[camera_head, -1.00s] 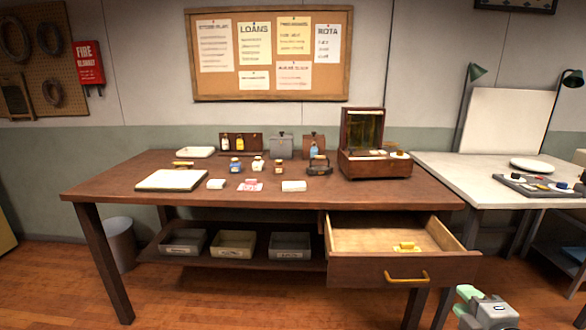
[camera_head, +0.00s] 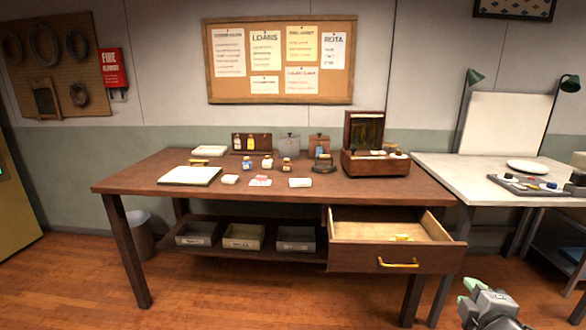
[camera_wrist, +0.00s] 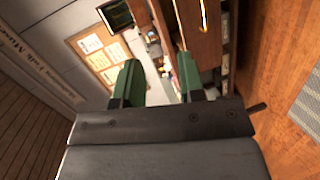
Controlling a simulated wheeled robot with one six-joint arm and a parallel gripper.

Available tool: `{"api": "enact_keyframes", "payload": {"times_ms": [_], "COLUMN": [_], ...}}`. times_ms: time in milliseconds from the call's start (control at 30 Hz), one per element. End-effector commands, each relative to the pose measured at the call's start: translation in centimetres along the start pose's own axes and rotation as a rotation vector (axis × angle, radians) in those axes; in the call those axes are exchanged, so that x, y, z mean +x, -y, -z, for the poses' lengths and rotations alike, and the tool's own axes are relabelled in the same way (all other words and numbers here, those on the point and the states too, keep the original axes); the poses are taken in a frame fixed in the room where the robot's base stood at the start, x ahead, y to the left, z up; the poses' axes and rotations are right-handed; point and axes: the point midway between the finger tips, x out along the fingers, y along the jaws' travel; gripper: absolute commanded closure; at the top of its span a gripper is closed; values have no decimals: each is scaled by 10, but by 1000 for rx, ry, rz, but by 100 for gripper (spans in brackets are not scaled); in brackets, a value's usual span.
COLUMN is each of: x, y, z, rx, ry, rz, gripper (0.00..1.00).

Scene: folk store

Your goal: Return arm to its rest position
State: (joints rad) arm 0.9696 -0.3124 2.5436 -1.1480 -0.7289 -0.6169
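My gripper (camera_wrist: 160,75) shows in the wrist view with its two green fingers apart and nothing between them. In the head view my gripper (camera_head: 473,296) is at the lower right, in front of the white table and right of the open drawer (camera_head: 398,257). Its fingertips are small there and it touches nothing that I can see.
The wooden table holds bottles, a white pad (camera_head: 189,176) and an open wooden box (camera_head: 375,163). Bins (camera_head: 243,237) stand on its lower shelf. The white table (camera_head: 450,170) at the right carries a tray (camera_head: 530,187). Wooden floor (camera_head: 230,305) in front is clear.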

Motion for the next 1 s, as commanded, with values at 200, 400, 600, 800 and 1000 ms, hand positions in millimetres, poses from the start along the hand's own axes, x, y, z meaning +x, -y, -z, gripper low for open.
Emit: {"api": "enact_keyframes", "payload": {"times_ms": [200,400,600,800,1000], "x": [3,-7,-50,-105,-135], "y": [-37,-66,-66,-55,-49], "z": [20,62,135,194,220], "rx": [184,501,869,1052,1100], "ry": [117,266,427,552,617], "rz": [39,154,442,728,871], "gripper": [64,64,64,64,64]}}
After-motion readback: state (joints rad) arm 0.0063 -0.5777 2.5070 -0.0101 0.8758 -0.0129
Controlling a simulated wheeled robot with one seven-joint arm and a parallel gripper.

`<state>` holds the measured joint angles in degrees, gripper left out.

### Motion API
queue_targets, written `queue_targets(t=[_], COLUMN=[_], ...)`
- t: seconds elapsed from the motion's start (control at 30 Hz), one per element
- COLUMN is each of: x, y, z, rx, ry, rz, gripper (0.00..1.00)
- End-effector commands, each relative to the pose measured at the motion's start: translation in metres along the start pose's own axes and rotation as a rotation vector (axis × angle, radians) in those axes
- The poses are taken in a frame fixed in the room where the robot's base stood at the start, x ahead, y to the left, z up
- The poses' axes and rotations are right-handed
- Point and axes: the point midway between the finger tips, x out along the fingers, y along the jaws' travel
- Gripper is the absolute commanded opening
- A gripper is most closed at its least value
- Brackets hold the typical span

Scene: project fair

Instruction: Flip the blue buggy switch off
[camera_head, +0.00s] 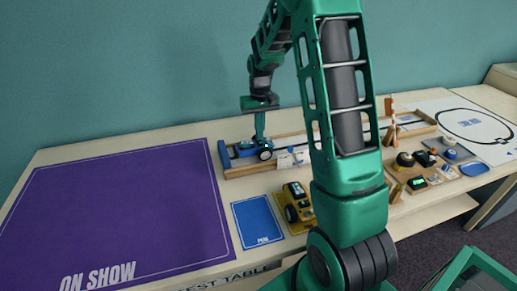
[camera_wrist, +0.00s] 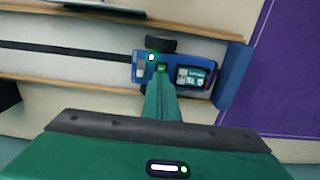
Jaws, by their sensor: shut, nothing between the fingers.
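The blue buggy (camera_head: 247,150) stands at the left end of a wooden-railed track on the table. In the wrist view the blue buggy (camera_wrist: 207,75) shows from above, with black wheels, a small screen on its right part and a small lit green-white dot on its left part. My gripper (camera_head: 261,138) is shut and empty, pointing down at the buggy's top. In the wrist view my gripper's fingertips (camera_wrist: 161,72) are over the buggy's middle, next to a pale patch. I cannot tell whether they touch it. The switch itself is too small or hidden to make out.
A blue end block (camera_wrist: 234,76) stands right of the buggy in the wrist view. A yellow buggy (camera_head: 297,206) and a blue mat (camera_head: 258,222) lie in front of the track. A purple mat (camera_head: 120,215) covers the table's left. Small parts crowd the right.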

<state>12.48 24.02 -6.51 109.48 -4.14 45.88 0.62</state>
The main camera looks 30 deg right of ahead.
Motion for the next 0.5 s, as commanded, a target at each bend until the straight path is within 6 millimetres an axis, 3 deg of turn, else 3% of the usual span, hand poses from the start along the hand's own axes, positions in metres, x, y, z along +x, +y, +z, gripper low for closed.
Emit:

--

> What is being asked: Copy nothing but the lines from the top of the data down to the line containing "Controlling a simulated wheeled robot with one six-joint", and leave the pictures out.

> Task answer:
[camera_head, -1.00s] 
[camera_head, +0.00s] 
[camera_wrist, +0.00s] 
Controlling a simulated wheeled robot with one six-joint arm and a parallel gripper.

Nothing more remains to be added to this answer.